_What is asked:_ Print the material below exactly as it stands, please, from its first line to the line holding "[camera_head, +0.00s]", with no pictures.

_Given data:_
········

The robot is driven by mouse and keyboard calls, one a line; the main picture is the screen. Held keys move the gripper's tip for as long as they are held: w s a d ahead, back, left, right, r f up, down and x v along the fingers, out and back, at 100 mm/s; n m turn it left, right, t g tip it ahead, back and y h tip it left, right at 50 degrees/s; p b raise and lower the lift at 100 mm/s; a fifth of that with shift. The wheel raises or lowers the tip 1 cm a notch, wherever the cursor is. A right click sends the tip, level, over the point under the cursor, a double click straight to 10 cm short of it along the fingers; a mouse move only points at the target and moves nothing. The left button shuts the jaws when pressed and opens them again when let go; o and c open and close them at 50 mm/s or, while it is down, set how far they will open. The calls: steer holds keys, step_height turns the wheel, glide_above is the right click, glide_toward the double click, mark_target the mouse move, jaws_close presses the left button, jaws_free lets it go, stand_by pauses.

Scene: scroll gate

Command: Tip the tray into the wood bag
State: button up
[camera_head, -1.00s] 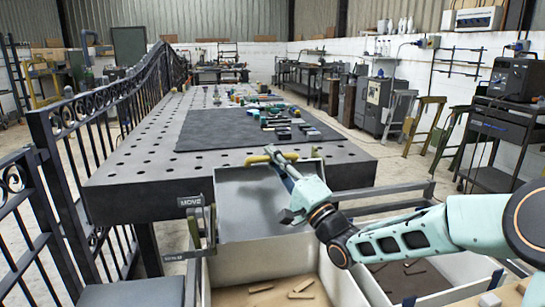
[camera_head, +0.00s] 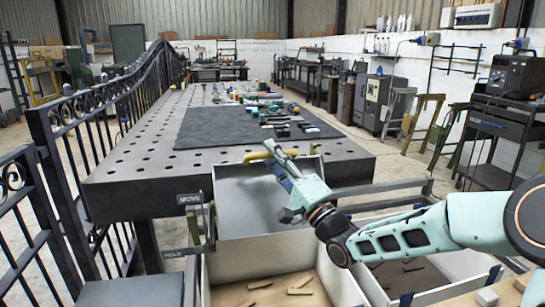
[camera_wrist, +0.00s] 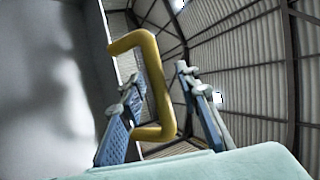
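The tray (camera_head: 245,207) is tipped up steeply at the near end of the workbench, its bare grey inside facing my head camera. A yellow handle (camera_head: 258,157) is at its top edge; it also shows in the wrist view (camera_wrist: 155,85). My gripper (camera_head: 277,165) is at this handle. In the wrist view my gripper (camera_wrist: 165,100) has its blue fingers apart, with the handle between them and gaps visible. Below the tray is a pale-walled container (camera_head: 345,285) with several wood pieces (camera_head: 300,284). No label shows which container is the wood bag.
A second container (camera_head: 452,265) with a dark floor and small pieces stands to the right, partly behind my arm. The perforated workbench (camera_head: 130,180) carries a dark mat (camera_head: 215,130) with several tools. A dark scroll gate (camera_head: 75,140) runs along the left. A "MOVE" sign (camera_head: 190,199) is beside the tray.

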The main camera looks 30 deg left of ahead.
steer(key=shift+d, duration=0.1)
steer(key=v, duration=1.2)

········

_Response below:_
The robot is driven by mouse and keyboard calls, one a line; the main picture is the screen. Held keys move the gripper's tip for as long as they are held: w s a d ahead, back, left, right, r f up, down and x v along the fingers, out and back, at 100 mm/s; n m turn it left, right, t g tip it ahead, back and y h tip it left, right at 50 degrees/s; p b raise and lower the lift at 100 mm/s; a fifth of that with shift. The wheel raises or lowers the tip 1 cm a notch, wherever the cursor is. A right click sends the tip, level, over the point under the cursor, a double click straight to 10 cm short of it along the fingers; a mouse move only points at the target and moves nothing. The left button shuts the jaws when pressed and opens them again when let go; o and c open and close them at 50 mm/s or, while it is down, set how far they will open. The calls: steer holds keys, step_height turns the wheel, glide_above is the right click, glide_toward the double click, mark_target the mouse move, jaws_close presses the left button, jaws_free lets it go, stand_by pauses.

Scene: scroll gate

Command: Tip the tray into the wood bag
State: button up
[camera_head, -1.00s] 
[camera_head, +0.00s] 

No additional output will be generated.